You may opt out in one of three ways:

Call your utility

Write your utility

Go to the utility website (online option not available for all utilities). You will be subject to the fee schedule for your utility.

It depends. In most cases, you should be able to retain the existing meter. However, the PSC has authorized the utilities to install non-communicating digital meters, as well as digital meters that transmit data a short distance by radio signal. These meters, known as ERT or AMR meters, do not communicate on a two-way fashion like the AMI meters, but instead only send a one-way signal to a receiver so a meter reader can take the reading from a short distance away. So, if you still have an analog meter, but it breaks, you may get a different style of meter.

OPC does not have a position on whether any individual customer should opt out. Only a small percentage of customers have made this choice. However, this is a personal decision. Since opting out will have a definite bill impact, each customer needs to weigh those costs against the risks they perceive from the AMI meter.

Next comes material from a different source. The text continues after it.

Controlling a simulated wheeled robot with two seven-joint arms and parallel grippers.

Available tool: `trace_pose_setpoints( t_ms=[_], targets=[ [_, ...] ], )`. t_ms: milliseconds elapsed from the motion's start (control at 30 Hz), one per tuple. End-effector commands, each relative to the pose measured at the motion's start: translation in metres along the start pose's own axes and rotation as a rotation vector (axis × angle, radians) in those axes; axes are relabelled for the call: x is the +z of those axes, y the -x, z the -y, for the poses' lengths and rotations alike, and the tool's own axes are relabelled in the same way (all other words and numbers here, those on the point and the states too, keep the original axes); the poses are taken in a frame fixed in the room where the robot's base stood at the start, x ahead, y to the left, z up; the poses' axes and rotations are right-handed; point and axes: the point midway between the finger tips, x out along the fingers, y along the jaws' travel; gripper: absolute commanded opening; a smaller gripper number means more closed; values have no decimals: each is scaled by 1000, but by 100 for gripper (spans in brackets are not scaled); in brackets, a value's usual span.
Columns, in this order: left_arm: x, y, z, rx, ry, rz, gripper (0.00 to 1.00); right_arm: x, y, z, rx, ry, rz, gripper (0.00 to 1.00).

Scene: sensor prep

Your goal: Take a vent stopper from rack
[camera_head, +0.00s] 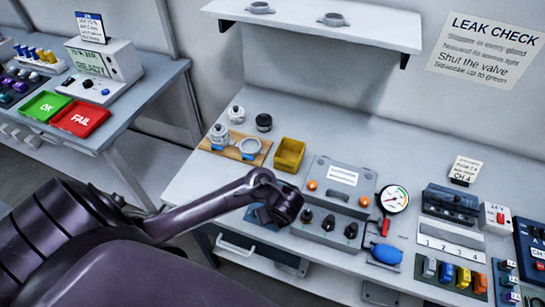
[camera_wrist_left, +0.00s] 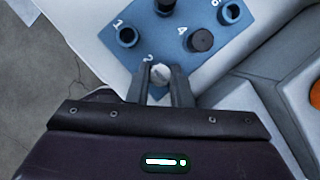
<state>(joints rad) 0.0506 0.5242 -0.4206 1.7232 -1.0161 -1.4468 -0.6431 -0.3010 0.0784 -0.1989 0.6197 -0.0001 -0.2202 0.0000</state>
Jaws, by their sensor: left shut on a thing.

If you have a dispute or complaint about meter installation, fees, billing, or service quality, you should contact your utility first. If the problem is not resolved, you can file a complaint with the Public Service Commission.

To file a complaint, you have four options

File a complaint online.

Download a PSC/CAD complaint form and mail it with any supporting documents.

Maryland Public Service Commission 6 St. Paul Street, 15th Floor Baltimore, MD 21202

If you do not have a computer or access to one, call PSC/CAD at 410- 767-028 or 1-800-492-0474 and ask them to mail you a complaint form. Inform the PSC/CAD representative if you have a shut-off notice or are off-service and ask them to take a complaint by phone. A form will be mailed to you to fill out and return.

You can fax a written complaint with any supporting documents to 410-333-6844.